Add remotely located sensor

Hi everyone, looking for your guidance on adding a sensor, remotely located from existing Arduino MKR 1010 board.

The background: This board controls a koi pond waterfall pump. I use a relay shield that drives a 12 volt relay, which in turn switches a solid state relay to engage the 110 volt AC power.

The MKR board is configured as an Arduino Thing, using a IOT dashboard. I’ve deployed a dashboard timer to run the pump on schedule. There are two toggle switches, one virtual and one physical. Both are configured identically in function, to override the auto schedule and run / stop the pump manually (short press). Also, they may engage or or reset a failure state (long press). When in failure state, the timer controlled settings are ignored and the waterfall is idle.

I use the MKR board with a float sensor that monitors the water volume of the nearby filter barrels. When the water rises in the barrel (which indicates filter media cleaning is needed), the fail mode is activated.

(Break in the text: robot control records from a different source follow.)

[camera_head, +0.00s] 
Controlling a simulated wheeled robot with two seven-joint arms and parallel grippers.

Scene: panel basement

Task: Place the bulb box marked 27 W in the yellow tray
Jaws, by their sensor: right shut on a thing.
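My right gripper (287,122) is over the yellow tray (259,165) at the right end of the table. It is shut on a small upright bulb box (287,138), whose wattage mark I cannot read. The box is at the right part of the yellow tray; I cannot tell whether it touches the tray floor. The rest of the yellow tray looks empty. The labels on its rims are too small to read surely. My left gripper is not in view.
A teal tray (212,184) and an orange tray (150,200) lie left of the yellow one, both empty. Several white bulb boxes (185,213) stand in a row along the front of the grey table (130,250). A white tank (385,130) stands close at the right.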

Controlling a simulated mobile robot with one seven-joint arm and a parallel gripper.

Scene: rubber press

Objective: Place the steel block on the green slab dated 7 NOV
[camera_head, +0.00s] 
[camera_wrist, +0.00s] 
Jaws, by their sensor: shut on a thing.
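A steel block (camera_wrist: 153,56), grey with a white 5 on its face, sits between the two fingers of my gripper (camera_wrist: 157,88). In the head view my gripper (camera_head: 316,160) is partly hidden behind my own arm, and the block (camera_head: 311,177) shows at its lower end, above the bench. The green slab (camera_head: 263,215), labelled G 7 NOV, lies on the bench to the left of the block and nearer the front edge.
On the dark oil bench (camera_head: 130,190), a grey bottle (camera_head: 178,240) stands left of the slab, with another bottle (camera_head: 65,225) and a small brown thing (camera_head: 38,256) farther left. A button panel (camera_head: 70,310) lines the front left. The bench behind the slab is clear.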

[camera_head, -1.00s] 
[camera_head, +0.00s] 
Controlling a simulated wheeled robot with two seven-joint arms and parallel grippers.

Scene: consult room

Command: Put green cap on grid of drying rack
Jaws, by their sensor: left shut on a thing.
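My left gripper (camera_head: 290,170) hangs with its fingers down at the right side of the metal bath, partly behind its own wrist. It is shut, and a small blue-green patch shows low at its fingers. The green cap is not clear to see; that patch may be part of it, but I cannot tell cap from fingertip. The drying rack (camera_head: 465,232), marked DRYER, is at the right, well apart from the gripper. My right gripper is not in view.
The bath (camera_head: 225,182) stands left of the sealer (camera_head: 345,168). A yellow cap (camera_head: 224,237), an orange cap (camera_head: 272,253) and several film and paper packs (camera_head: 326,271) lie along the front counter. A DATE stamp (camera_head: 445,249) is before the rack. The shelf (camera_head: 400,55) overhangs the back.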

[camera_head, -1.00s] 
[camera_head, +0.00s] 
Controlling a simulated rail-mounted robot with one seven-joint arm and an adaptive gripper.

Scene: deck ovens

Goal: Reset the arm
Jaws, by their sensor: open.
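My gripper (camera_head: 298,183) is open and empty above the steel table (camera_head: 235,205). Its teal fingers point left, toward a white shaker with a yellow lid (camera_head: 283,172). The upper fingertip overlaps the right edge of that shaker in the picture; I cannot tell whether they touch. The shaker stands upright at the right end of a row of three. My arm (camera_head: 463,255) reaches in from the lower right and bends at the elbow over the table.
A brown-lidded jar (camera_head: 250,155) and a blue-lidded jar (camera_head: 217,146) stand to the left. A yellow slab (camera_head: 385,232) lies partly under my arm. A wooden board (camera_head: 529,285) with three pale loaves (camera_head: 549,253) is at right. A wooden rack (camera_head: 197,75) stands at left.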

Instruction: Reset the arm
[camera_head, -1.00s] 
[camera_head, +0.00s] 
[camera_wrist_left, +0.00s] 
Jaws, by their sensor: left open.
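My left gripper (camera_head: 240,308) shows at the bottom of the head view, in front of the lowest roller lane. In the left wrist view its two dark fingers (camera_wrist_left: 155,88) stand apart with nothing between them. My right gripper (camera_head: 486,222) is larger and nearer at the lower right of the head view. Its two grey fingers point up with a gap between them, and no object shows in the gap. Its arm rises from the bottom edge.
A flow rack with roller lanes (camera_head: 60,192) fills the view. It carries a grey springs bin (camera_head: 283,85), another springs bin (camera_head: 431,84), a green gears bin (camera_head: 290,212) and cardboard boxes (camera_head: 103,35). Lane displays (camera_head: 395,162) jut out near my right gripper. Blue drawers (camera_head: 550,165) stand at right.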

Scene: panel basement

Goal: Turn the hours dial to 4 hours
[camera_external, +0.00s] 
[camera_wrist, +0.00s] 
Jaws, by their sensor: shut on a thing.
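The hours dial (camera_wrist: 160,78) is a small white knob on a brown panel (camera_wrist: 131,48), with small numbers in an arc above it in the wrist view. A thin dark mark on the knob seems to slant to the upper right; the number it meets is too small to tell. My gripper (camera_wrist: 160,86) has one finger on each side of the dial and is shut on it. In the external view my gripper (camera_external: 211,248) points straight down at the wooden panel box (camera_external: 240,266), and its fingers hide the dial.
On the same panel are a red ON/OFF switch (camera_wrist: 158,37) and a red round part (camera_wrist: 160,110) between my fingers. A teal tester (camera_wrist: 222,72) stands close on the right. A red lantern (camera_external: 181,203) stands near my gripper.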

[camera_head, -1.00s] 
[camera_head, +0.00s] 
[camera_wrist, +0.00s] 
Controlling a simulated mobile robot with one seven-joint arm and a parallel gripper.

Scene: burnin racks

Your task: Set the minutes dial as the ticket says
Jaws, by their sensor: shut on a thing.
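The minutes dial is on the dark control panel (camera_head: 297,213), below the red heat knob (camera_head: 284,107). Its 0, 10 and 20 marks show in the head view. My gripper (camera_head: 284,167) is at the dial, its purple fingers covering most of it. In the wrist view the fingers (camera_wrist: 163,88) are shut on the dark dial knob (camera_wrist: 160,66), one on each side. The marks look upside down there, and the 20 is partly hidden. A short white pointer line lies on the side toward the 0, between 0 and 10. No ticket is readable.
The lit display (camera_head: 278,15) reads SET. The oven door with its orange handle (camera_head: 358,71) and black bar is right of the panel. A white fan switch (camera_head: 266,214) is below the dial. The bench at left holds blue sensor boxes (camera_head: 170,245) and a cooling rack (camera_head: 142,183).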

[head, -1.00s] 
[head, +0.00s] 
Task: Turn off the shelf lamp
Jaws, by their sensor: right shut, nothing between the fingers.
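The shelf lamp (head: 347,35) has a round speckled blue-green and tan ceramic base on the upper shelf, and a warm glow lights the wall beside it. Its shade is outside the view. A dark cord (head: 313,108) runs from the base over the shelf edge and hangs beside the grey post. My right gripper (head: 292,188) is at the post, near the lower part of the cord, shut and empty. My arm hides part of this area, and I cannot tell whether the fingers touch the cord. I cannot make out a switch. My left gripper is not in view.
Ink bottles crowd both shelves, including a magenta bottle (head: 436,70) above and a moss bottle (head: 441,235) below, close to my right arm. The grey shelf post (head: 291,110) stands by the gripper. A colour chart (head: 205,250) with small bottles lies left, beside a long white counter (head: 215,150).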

The new ask: The koi pond is about 30-40 feet from the physical location of the Arduino and filter assembly. I would like to add another float sensor onto the pond. The goal is to ensure water level doesn’t drop below preset level. Low water may indicate a hose fitting failure (which has happened twice over its 20 year history). I want to ensure the waterfalll pump stays dormant, via the failure state, if water is low. And thereby save the fish.

How do my readers suggest I attach this new float sensor to my existing Arduino / Thing / dashboard? I’d like to avoid stringing and burying cable. If that is off the table, I can think of these approaches:

  1. A new pondside Arduino driving a float sensor, which communicates with the main Arduino via BlueTooth;

  2. A new pondside Arduino driving a float sensor, which communicates to the IOT Thing and dashboard via WiFi;

Curious what this group thinks. Thank you for your consideration and insight to my question. Happy to answer questions or provide additional detail.

It completely depends on two things, one is simply distance, Bluetooth is good for 10ft to 30ft. Wifi up to 300 ft. The other is what kind of Bluetooth is on each board, Classic or BLE. The Bluetooth needs to be the same, as far as I know.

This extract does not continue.